Time of the Apes looks pretty awful. Everything is primarily brown and orange, more than a nod to the original Planet of the Apes (1968) sets, but now much more ugly and washed out thanks to a lone VHS release. The ape costumes aren’t terrible, but they limit the actor’s abilities to emote. Once again I think the dubbing does the story a disservice as almost every ape in the film just seems irritated about the whole series of events even when we are supposed to be sympathizing with them. Honestly, with Johnny involved, I can’t blame them. What makes these apes even more strange than their Planet counterparts is the fact they are still wearing human clothing, drive around in 1970s era cars and generally look at and act just like people. It is both amusingly off-kilter and lazy.

Our human characters range from dull to annoying. Johnny, in particular, is headstrong, carefree and I want to see him end up on the wrong side of an angry gorilla. Godo is the kind of suave turtleneck wearing action hero that seemed to infest a lot of Japanese genre films in the 1970s. Catherine and Caroline, like many female characters in this era, are relegated to the background. The humans also pick up a weird-faced ape kid named Pepe, who doesn’t do much more than run around in a striped shirt.

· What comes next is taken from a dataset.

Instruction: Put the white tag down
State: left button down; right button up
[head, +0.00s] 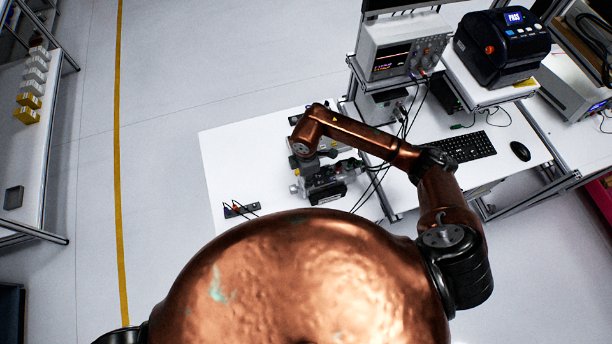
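I cannot make out the white tag in the head view; any white piece is hard to tell from the white table (240,160). My right arm (365,137) reaches from the right over the table, its wrist bent down above a grey and black device (325,182). My right gripper is below the wrist, where its dark parts merge with the device. I cannot see its fingertips or whether it holds anything.
The bench to the right carries an oscilloscope (400,48), a black printer-like unit (503,45), a keyboard (464,147) and a mouse (520,151). The table's left part is mostly clear.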

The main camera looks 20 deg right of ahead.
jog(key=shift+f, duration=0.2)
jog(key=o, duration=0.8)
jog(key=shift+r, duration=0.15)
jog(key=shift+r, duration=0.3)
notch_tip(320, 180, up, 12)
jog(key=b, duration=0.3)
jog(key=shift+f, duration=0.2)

"Tell me about the rabbits, Godo."
Time of the Apes manages to toss in a flying saucer, a supercomputer, and some psychedelic time travel. If you have only ever seen the movie as an episode of Mystery Science Theater 3000, there is an extended climax where Godo and crew face down EUCOM, the evil computer that ushered in the end of humanity. I’m not saying it is worth watching, but it does continually dump exposition that clears up at least some of the story.

Time of the Apes is not only an extended rip-off of Planet of the Apes, it is also a very weird rip-off of Planet of the Apes, from the costumes, the dubbing, and a time-travel twist so dumb I don’t even know what to say about it. Time of the Apes is a colossal mess… which has done nothing to stop me from watching it several times.